Victoria Gardner, OA publisher, Taylor & Francis / Routledge Journals

One of our objectives around embracing OA is that our approach is very much a positive one. OA is here to stay. We have moved from being passive to being much more engaged.

At the end of 2011 we launched our first of our Taylor & Francis Open journals. The first were subscription journals that were converted. Now we have about 25, excluding Cogent, which is our new OA imprint. Cogent, which has five or six journals so far, is very keen on broad-based, megajournals, while the Taylor & Francis Open journals are more specific.

The biggest challenge with OA is the complexity. We are seeing more funder mandates. A lot are focused on green but in the UK we see the Wellcome Trust, RCUK and others focused on specific licences. The challenge is to comply, especially if researchers receive funding from more than one source. That complexity is not going to go away.

At the moment about one per cent of the articles we publish are gold OA. We are hoping that that will increase.

We have an experiment on about 39 library and information science journals where there is no embargo period for archiving. Despite that very liberal condition, very few are uploaded. By the time your article is published you’ve moved on to your next project and it’s not part of the mindset.

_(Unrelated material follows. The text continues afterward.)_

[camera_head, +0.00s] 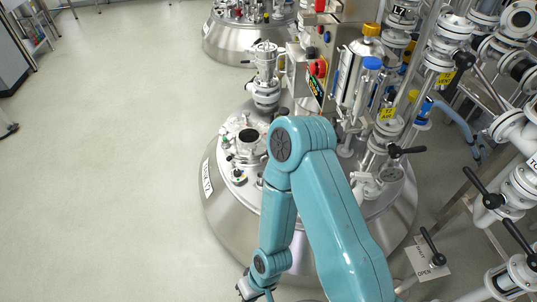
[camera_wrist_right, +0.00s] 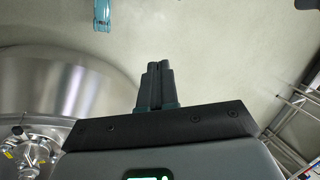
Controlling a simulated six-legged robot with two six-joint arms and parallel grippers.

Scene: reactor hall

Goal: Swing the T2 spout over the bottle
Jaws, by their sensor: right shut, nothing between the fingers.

If we do a feed of accepted manuscripts to repositories we can ensure that they contain links to publisher’s site and the version of record. The disadvantage is if a publisher does it is going to be much more systematic, which brings us to the whole green Catch 22.

Our default is subscriptions with green OA. Initially we had a different approach that was all about gold but we had a lot of negative comments from authors. They complained: ‘The first thing I get on acceptance of my paper is you asking for money.’

Like a lot of stakeholders we are waiting to see how things develop. It still feels like early days. OA is here to stay but there is still a place for subscriptions. That’s the message we hear. Some of our journals have subscription prices of £300; that vastly undercuts our APC.

Our view is that green is symbiotic with subscription publishing. I can’t see how it can stand on its own. We’re keen to give authors rights but we need to be pragmatic. We allow them to self archive without embargo to their own website but we apply embargoes on institutional repositories.

We’re moved on in the debate quite significantly with CC licensing. At the beginning of 2013 there was concern about CC BY. Many HSS journals get a lot of revenue from third parties and that subsidises the journals. There were also concerns about copyright material in articles. There’s an interesting point around intellectual property. In biosciences you can patent; in the softer sciences the article is your IP.

We’ve come to appreciate that there is an inherent loss of control with CC BY. There is also a lot of good stuff in CC licences and a lot we can learn from them for our subscription licences.